◆ Your goal ◆
Copy the listing verbatim, excluding any images found in it.

## START Task data

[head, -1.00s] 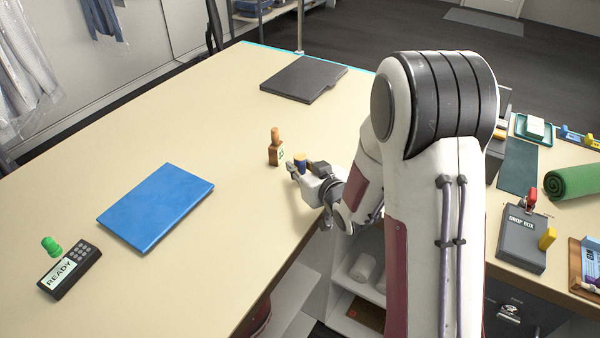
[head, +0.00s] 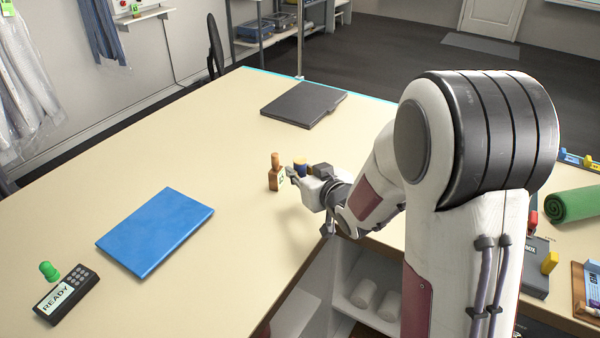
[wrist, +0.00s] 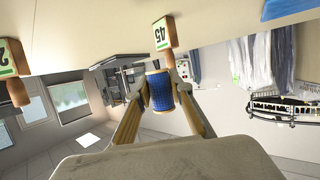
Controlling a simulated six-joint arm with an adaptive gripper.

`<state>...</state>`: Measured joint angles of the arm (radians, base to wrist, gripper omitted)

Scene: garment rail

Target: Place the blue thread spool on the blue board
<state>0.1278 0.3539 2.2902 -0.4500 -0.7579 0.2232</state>
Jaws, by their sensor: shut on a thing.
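The blue thread spool (wrist: 160,93) has tan ends and sits between the fingers of my gripper (wrist: 157,82) in the wrist view. My gripper is shut on it. In the head view the spool (head: 301,164) shows small at the tip of my gripper (head: 296,172), over the right part of the table and partly hidden by the fingers. The blue board (head: 155,231) lies flat on the table to the left, with nothing on it. My gripper is well to the right of the board.
A brown wooden block with a knob (head: 275,176) stands just left of my gripper. A dark grey folder (head: 303,105) lies farther back. The cream table (head: 225,140) is clear between block and board.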

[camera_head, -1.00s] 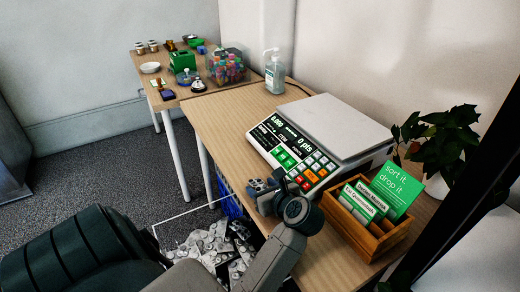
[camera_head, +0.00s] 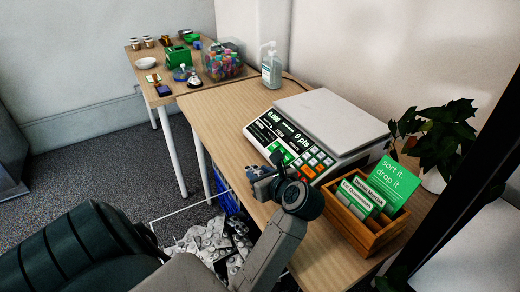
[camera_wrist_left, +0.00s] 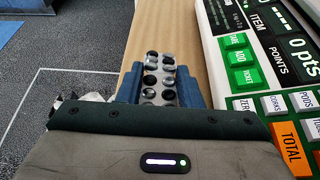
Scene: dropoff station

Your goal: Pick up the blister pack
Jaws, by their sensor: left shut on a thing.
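My left gripper (camera_head: 263,182) is over the front edge of the near table, just in front of the scale's keypad. In the left wrist view its two blue fingers (camera_wrist_left: 159,88) are shut on a blister pack (camera_wrist_left: 160,76), a grey strip with rows of round silvery and dark pockets. The pack stands up between the fingers. In the head view it is too small to make out. A pile of loose blister packs (camera_head: 207,240) lies low beside the table, partly hidden by my left arm. My right gripper is not in view.
A scale (camera_head: 335,118) with a lit display stands on the near table (camera_head: 212,112). A wooden card box (camera_head: 362,232), a plant (camera_head: 440,132) and a pump bottle (camera_head: 271,66) are around it. A blue crate (camera_head: 226,195) is below. The far table holds a bin of coloured items (camera_head: 222,64).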

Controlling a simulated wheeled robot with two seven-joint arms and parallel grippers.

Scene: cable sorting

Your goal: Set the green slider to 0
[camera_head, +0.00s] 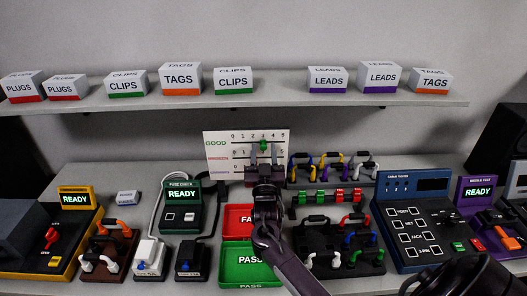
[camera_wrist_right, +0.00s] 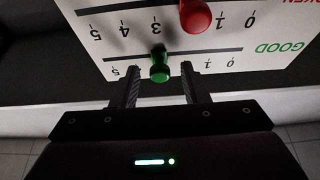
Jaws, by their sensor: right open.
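The white scoreboard (camera_head: 221,170) stands upright at the back of the bench, with a GOOD row on top and scales from 0 to 5. The green slider (camera_head: 263,145) is at about 3 on the GOOD row. My right gripper (camera_head: 263,160) is in front of the board and hides part of its lower rows. In the right wrist view the board appears upside down. There my right gripper (camera_wrist_right: 161,78) is open, with the green slider knob (camera_wrist_right: 160,68) between its fingertips and gaps on both sides. My left gripper is not in view.
A red slider (camera_wrist_right: 195,15) sits on the row below, near 2. Cable hooks (camera_head: 333,160) stand right of the board. A red FAIL tray (camera_head: 238,217) and green PASS tray (camera_head: 252,262) lie below my arm. A shelf (camera_head: 290,101) with labelled boxes runs above.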

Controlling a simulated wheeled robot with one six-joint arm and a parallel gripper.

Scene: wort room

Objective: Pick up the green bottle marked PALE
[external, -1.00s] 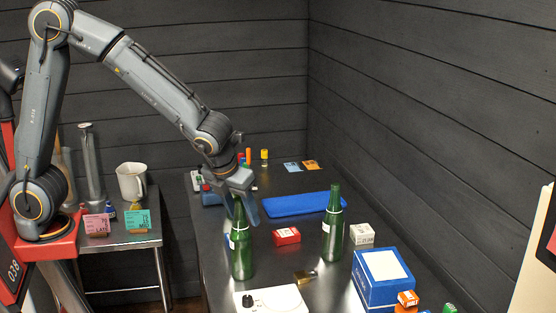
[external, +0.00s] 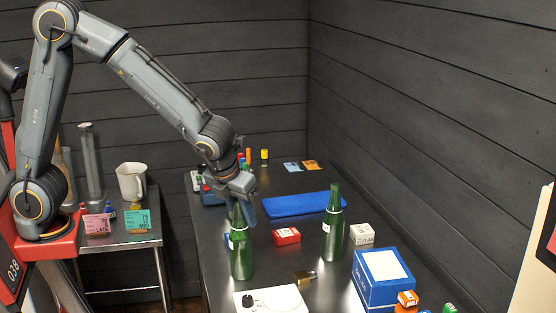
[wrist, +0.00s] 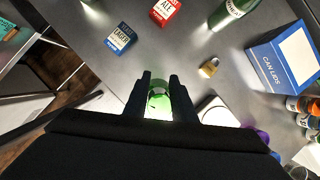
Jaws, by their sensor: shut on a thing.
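A green bottle (external: 241,258) stands upright on the dark worktop at the near left, with a pale label whose wording I cannot read. My gripper (external: 243,211) is shut on its neck from above. In the wrist view the bottle's green top (wrist: 158,101) sits between the two dark fingers of my gripper (wrist: 158,84); its lower part is hidden. A second green bottle (external: 333,232) stands upright to the right, apart from my gripper, and shows at the top of the wrist view (wrist: 228,12). Its label is also unreadable.
A white device with a black knob (external: 270,300) lies just in front of the held bottle. A brass padlock (external: 305,277), a red box (external: 286,236), a blue CAN LIDS box (external: 383,278) and a blue tray (external: 295,204) are around.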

## END Task data

◆ Exercise response ◆
[head, -1.00s] 
[head, +0.00s] 
[wrist, +0.00s] 
Controlling a simulated six-joint arm with an adaptive gripper.

`<state>...</state>`: Measured joint angles of the arm (radians, base to wrist, gripper omitted)

Scene: garment rail

Target: Place the blue thread spool on the blue board
<state>0.1278 0.3539 2.2902 -0.4500 -0.7579 0.2232</state>
Jaws, by their sensor: shut on a thing.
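The blue thread spool (wrist: 160,93) has tan ends and sits between the fingers of my gripper (wrist: 157,82) in the wrist view. My gripper is shut on it. In the head view the spool (head: 301,164) shows small at the tip of my gripper (head: 296,172), over the right part of the table and partly hidden by the fingers. The blue board (head: 155,231) lies flat on the table to the left, with nothing on it. My gripper is well to the right of the board.
A brown wooden block with a knob (head: 275,176) stands just left of my gripper. A dark grey folder (head: 303,105) lies farther back. The cream table (head: 225,140) is clear between block and board.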

[camera_head, -1.00s] 
[camera_head, +0.00s] 
[camera_wrist_left, +0.00s] 
Scene: dropoff station

Your goal: Pick up the blister pack
Jaws, by their sensor: left shut on a thing.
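My left gripper (camera_head: 263,182) is over the front edge of the near table, just in front of the scale's keypad. In the left wrist view its two blue fingers (camera_wrist_left: 159,88) are shut on a blister pack (camera_wrist_left: 160,76), a grey strip with rows of round silvery and dark pockets. The pack stands up between the fingers. In the head view it is too small to make out. A pile of loose blister packs (camera_head: 207,240) lies low beside the table, partly hidden by my left arm. My right gripper is not in view.
A scale (camera_head: 335,118) with a lit display stands on the near table (camera_head: 212,112). A wooden card box (camera_head: 362,232), a plant (camera_head: 440,132) and a pump bottle (camera_head: 271,66) are around it. A blue crate (camera_head: 226,195) is below. The far table holds a bin of coloured items (camera_head: 222,64).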

Controlling a simulated wheeled robot with two seven-joint arms and parallel grippers.

Scene: cable sorting

Your goal: Set the green slider to 0
[camera_head, +0.00s] 
[camera_wrist_right, +0.00s] 
Jaws, by their sensor: right open.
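The white scoreboard (camera_head: 221,170) stands upright at the back of the bench, with a GOOD row on top and scales from 0 to 5. The green slider (camera_head: 263,145) is at about 3 on the GOOD row. My right gripper (camera_head: 263,160) is in front of the board and hides part of its lower rows. In the right wrist view the board appears upside down. There my right gripper (camera_wrist_right: 161,78) is open, with the green slider knob (camera_wrist_right: 160,68) between its fingertips and gaps on both sides. My left gripper is not in view.
A red slider (camera_wrist_right: 195,15) sits on the row below, near 2. Cable hooks (camera_head: 333,160) stand right of the board. A red FAIL tray (camera_head: 238,217) and green PASS tray (camera_head: 252,262) lie below my arm. A shelf (camera_head: 290,101) with labelled boxes runs above.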

Controlling a simulated wheeled robot with one six-joint arm and a parallel gripper.

Scene: wort room

Objective: Pick up the green bottle marked PALE
[external, -1.00s] 
[external, +0.00s] 
[wrist, +0.00s] 
Jaws, by their sensor: shut on a thing.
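A green bottle (external: 241,258) stands upright on the dark worktop at the near left, with a pale label whose wording I cannot read. My gripper (external: 243,211) is shut on its neck from above. In the wrist view the bottle's green top (wrist: 158,101) sits between the two dark fingers of my gripper (wrist: 158,84); its lower part is hidden. A second green bottle (external: 333,232) stands upright to the right, apart from my gripper, and shows at the top of the wrist view (wrist: 228,12). Its label is also unreadable.
A white device with a black knob (external: 270,300) lies just in front of the held bottle. A brass padlock (external: 305,277), a red box (external: 286,236), a blue CAN LIDS box (external: 383,278) and a blue tray (external: 295,204) are around.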

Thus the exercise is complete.